Caesar was the kind of commander soldiers idolize, forever thinking of rations and pay for the troops. He went to meet danger ahead of all the rest, sword flashing high and scarlet cloak fluttering in the wind of battle. Caesar successively fought against and defeated the Swiss, Germans, Belgians, and Britons. His great success brought consternation to the party called the Optimates, which represented aristocratic privilege. Pompey, their leader, was bitterly jealous of Caesar's new laurels. The Senate finally ordered Caesar to disband his army and present himself in Rome for trial.

Caesar saw clearly the Senate had usurped the executive power and Pompey was its tool. On August 9, 48 B.C., the two military geniuses of the age, Caesar and Pompey, with their armies matched wits at Pharsalus. By the end of the day, Caesar was master of his world, Pompey a fugitive.

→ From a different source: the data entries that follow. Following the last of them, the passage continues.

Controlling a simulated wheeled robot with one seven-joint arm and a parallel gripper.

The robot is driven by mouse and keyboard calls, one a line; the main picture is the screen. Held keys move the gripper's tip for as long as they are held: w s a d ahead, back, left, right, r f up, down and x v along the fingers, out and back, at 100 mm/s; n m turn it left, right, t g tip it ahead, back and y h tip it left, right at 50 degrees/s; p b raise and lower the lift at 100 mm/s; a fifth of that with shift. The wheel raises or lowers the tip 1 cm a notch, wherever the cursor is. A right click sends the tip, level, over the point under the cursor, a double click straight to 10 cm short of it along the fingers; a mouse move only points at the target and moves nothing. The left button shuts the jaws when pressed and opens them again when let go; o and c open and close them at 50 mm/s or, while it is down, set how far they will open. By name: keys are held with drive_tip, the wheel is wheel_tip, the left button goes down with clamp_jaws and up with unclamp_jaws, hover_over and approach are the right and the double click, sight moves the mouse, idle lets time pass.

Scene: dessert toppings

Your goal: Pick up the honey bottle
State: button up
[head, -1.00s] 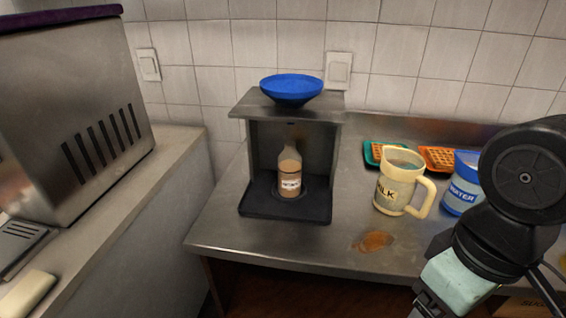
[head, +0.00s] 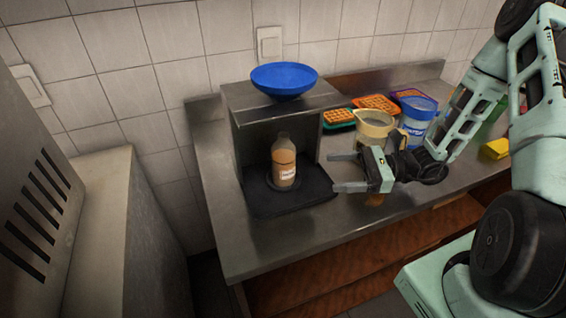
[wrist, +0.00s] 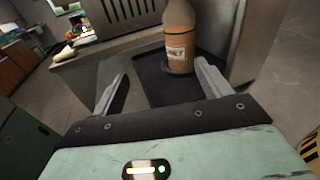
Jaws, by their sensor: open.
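The honey bottle (head: 284,163) is clear with amber-brown contents and a white label. It stands upright on the black base (head: 262,203) of a small metal stand in the head view. In the wrist view the bottle (wrist: 178,38) is ahead of my gripper, near the top edge and a little right of the middle; its top is cut off. My gripper (head: 340,171) is to the right of the bottle, with its fingers pointing left toward it. In the wrist view the fingers (wrist: 160,82) are spread wide with nothing between them. The bottle is apart from them.
The stand's metal top (head: 309,100) is above the bottle and carries a blue bowl (head: 284,78). The milk jug (head: 374,129), a blue water container (head: 418,118) and waffle trays (head: 376,104) stand behind my gripper. The front counter strip (head: 270,238) is clear.

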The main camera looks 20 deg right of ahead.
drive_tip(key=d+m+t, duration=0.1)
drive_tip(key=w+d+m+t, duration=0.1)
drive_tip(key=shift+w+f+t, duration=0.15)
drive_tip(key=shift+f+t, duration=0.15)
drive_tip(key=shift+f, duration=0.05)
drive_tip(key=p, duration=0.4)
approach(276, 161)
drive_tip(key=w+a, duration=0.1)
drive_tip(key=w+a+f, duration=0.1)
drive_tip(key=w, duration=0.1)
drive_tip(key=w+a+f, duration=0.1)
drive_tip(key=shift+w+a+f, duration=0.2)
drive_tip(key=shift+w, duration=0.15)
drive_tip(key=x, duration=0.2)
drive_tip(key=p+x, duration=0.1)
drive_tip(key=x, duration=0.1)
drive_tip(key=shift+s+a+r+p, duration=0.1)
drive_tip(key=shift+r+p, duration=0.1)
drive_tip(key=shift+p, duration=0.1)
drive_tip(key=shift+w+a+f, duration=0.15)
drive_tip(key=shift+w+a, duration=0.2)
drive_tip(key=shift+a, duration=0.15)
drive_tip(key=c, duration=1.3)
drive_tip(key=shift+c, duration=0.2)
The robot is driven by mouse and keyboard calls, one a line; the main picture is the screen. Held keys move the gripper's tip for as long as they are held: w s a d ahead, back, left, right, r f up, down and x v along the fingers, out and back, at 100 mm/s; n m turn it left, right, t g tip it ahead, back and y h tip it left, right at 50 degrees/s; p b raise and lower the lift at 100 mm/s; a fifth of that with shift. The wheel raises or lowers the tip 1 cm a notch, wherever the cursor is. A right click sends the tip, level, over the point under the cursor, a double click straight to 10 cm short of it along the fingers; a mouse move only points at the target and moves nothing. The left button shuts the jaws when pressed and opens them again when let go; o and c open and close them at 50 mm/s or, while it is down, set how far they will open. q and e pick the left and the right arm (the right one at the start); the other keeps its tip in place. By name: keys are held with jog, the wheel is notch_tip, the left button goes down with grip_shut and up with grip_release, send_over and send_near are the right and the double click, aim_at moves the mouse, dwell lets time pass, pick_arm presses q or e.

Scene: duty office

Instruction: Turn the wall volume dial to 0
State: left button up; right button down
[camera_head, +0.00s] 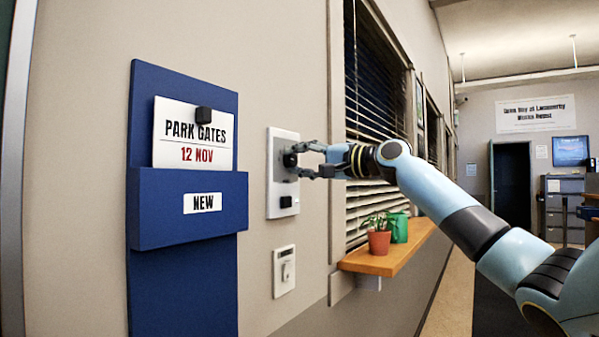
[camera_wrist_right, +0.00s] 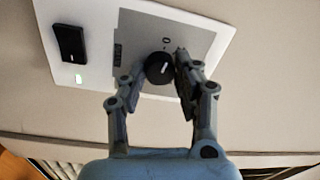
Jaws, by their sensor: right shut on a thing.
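The wall volume dial (camera_head: 289,159) is a black round knob on a white wall plate with a grey face (camera_head: 272,202). In the right wrist view the knob (camera_wrist_right: 158,70) carries a short white mark, and a small dark "0" is printed on the grey face close to it. My right gripper (camera_head: 306,160) reaches the plate from the right, its fingers (camera_wrist_right: 157,76) on either side of the knob and shut on it. The fingers hide part of the face around the knob. My left gripper is not in view.
A black block (camera_head: 286,202) sits low on the same plate, with a small green light beside it in the wrist view. A light switch (camera_head: 284,271) is below. A blue board (camera_head: 190,285) hangs left. A wooden sill (camera_head: 385,259) with a plant pot (camera_head: 379,242) and green can (camera_head: 399,228) juts out right.

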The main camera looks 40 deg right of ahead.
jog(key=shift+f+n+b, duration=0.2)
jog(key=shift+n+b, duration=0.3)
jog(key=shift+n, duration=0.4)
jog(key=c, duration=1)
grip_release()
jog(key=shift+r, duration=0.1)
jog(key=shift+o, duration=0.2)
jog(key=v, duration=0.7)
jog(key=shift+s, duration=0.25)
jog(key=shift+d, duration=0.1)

Pompey fled to Egypt, and Caesar pursued him. But there the young king Ptolemy had Pompey murdered. It did not please Caesar.

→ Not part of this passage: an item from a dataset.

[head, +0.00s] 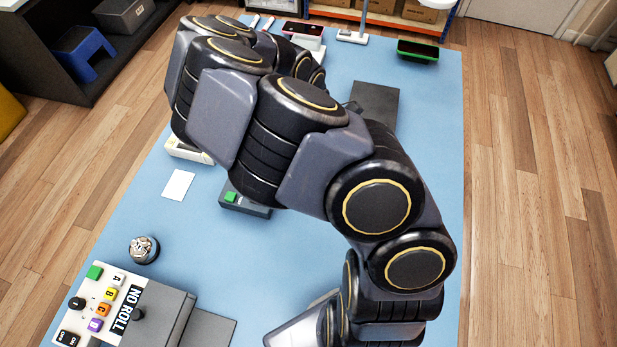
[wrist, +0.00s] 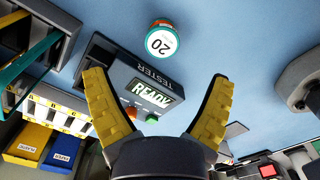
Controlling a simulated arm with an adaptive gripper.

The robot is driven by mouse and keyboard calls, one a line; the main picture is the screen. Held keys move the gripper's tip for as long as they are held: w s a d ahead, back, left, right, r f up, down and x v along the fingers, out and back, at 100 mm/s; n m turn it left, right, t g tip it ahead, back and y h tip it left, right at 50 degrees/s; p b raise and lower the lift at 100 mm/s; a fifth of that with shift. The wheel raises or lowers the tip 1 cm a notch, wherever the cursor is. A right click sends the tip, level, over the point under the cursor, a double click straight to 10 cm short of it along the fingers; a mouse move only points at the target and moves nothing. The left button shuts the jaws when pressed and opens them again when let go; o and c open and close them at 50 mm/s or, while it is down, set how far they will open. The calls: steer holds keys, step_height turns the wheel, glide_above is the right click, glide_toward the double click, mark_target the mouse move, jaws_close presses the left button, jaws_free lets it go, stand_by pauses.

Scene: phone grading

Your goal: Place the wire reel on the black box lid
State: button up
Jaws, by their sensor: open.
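My gripper (wrist: 158,76) is open in the wrist view, its two yellow fingers spread wide with nothing between the tips. Ahead of it a small orange-and-teal cylinder with a white end marked 20 (wrist: 161,43) stands on the blue mat; it may be the wire reel, but I cannot tell for certain. The fingers are apart from it. In the head view my arm hides my gripper and no reel is clear. A dark flat-topped box (head: 375,103) lies partly behind my arm; it may be the black box, and I cannot make out its lid edge.
A grey tester reading READY (wrist: 150,92) lies beyond the fingers; its green button also shows in the head view (head: 230,197). A NO ROLL panel (head: 105,300), a round dark holder (head: 144,249) and a white card (head: 178,185) lie left.

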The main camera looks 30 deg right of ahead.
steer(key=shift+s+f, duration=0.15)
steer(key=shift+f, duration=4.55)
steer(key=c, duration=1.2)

Ptolemy had driven his sister, Cleopatra, off the throne, though by their father's will the two were to rule together; the girl queen now welcomed Caesar as her champion. According to tradition, she contrived to get into his presence by having herself rolled up in a costly carpet offered for sale to the Roman; when it was spread out, there stood before him a 17-year old blonde (she was not Egyptian in blood but a Macedonian Greek), with a voice like seductive music, a body with a dancing girl's grace, a brilliant mind, a cold heart, hot blood, and a head for politics.

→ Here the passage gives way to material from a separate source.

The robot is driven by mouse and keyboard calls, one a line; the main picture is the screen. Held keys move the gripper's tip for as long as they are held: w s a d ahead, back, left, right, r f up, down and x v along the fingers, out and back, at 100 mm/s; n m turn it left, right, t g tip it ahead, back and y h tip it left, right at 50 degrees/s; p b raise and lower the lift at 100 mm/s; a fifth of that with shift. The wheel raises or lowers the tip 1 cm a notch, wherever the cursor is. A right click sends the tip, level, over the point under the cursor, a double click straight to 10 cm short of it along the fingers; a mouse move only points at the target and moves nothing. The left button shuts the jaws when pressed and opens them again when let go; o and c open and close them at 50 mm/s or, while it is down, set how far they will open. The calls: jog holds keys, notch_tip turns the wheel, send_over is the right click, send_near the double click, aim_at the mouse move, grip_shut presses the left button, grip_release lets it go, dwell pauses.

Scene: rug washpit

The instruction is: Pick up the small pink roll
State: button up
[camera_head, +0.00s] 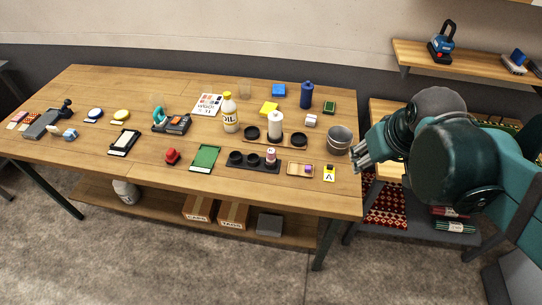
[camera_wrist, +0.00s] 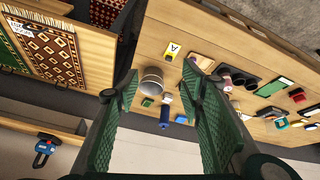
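The small pink roll (camera_head: 270,154) looks like a short pinkish piece with a dark band. It stands upright in the right part of a black holder with round cups (camera_head: 240,160), near the table's front edge. My gripper (camera_head: 362,155) is at the table's right end, well right of the roll. Its two green fingers (camera_wrist: 160,71) are wide apart, with nothing held between them.
A white bottle (camera_head: 275,124) stands behind the roll. Shelving (camera_head: 415,55) is at right.

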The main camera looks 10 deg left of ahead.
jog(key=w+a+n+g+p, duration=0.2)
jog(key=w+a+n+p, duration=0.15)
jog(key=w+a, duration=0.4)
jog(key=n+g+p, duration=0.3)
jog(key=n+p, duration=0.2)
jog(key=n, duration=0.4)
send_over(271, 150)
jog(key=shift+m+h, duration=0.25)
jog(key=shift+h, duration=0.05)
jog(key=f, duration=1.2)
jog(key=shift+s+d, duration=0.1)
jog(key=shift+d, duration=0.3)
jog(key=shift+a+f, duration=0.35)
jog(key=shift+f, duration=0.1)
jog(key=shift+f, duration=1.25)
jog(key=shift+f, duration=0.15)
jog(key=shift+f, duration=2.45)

For her, and for Rome, Caesar conquered king Ptolemy. Cleopatra was restored to the throne under a Roman protectorate, and Caesar added the richest kingdom in the world to Rome's domain.

Rome celebrated the victorious return of Cesar with a great triumph. Now the Senate outdid itself in servility to Caesar. It bestowed upon him for life the title Imperator. He began to reform Rome's government by cracking open that aristocratic club, the Senate, adding 300 members, mostly from the hitherto despised business and professional classes, together with representatives from conquered countries. He granted Roman citizenship to the freed sons of slaves. He gave freedom of worship to the persecuted Jews. He stopped the profiteering of tax collectors. He stabilized the currency by putting it back on the gold standard.

Even the calendar called for reform. The old Roman month was a lunar one of 28 days. Calling in an Egyptian astronomer from Alexandria, Caesar by his advice reformed the calendar into a year of 365 days, with a leap year every fourth year. July is the month named for the great Julius.

But time was running out for Julius Caesar, for now drew near the 15th of March of 44 B.C. Shakespeare's great play, Julius Caesar, based upon the lives of Plutarch, has the essential facts right, but misconstrued the actions. The truth is that the conspirators, most of whom owed not only their fortunes but their very lives to Cesar, struck not in defence of the people's liberties but of the crumbling privileges of their own class. The attack took place in the presence of the entire Senate. The conspirators rained 23 blows upon their victim. Cassius stabbed his dagger into Caesar's face, and Brutus, who might have been his son, plunged a sword into his loins. Then he fell dead.

All beholders now fled though the conspirators shouted about "liberty". They roused not cheers but panic. Amid public grief wrought to high pitch by the funeral oration of Marc Antony, the bloody corpse was burned on a pyre in the Forum.

Caesar had founded the Roman empire, upon whose lasting stones grew up the Western civilization.